Every line of the material below must be repeated exactly.

START Data provided

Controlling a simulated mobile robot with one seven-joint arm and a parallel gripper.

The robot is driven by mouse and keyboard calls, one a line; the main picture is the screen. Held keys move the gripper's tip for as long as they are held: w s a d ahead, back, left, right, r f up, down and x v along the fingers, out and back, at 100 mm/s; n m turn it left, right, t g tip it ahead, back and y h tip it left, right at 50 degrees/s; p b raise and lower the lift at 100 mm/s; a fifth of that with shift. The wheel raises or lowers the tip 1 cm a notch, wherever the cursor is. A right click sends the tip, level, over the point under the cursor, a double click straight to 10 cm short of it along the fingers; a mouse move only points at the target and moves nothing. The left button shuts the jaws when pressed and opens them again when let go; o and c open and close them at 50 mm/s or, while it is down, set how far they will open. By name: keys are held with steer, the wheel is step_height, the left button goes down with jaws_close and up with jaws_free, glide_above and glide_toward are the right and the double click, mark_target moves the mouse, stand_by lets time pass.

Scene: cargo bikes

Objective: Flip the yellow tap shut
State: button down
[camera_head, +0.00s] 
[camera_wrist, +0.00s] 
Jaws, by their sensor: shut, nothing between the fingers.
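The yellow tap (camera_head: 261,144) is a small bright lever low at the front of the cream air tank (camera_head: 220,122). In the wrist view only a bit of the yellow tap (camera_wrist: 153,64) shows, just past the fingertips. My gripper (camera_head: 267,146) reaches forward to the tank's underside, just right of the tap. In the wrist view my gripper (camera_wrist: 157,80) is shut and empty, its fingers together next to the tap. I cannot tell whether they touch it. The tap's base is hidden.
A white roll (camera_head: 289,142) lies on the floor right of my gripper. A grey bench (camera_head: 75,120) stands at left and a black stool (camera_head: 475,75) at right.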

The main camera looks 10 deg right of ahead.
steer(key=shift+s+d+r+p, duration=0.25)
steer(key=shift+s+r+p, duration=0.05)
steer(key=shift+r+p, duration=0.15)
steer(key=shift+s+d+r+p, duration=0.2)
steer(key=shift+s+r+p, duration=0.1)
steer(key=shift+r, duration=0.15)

END Data provided

Right answer
Controlling a simulated mobile robot with one seven-joint arm and a parallel gripper.

The robot is driven by mouse and keyboard calls, one a line; the main picture is the screen. Held keys move the gripper's tip for as long as they are held: w s a d ahead, back, left, right, r f up, down and x v along the fingers, out and back, at 100 mm/s; n m turn it left, right, t g tip it ahead, back and y h tip it left, right at 50 degrees/s; p b raise and lower the lift at 100 mm/s; a fifth of that with shift. The wheel raises or lowers the tip 1 cm a notch, wherever the cursor is. A right click sends the tip, level, over the point under the cursor, a double click straight to 10 cm short of it along the fingers; a mouse move only points at the target and moves nothing. The left button shuts the jaws when pressed and opens them again when let go; o and c open and close them at 50 mm/s or, while it is down, set how far they will open. By name: keys are held with steer, the wheel is step_height, the left button goes down with jaws_close and up with jaws_free, glide_above and glide_toward are the right and the double click, mark_target moves the mouse, stand_by lets time pass.

Scene: cargo bikes

Objective: Flip the yellow tap shut
State: button down
[camera_head, +0.00s] 
[camera_wrist, +0.00s] 
Jaws, by their sensor: shut, nothing between the fingers.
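The yellow tap (camera_head: 261,144) is a small bright lever low at the front of the cream air tank (camera_head: 220,122). In the wrist view only a bit of the yellow tap (camera_wrist: 153,64) shows, just past the fingertips. My gripper (camera_head: 267,146) reaches forward to the tank's underside, just right of the tap. In the wrist view my gripper (camera_wrist: 157,80) is shut and empty, its fingers together next to the tap. I cannot tell whether they touch it. The tap's base is hidden.
A white roll (camera_head: 289,142) lies on the floor right of my gripper. A grey bench (camera_head: 75,120) stands at left and a black stool (camera_head: 475,75) at right.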

The main camera looks 10 deg right of ahead.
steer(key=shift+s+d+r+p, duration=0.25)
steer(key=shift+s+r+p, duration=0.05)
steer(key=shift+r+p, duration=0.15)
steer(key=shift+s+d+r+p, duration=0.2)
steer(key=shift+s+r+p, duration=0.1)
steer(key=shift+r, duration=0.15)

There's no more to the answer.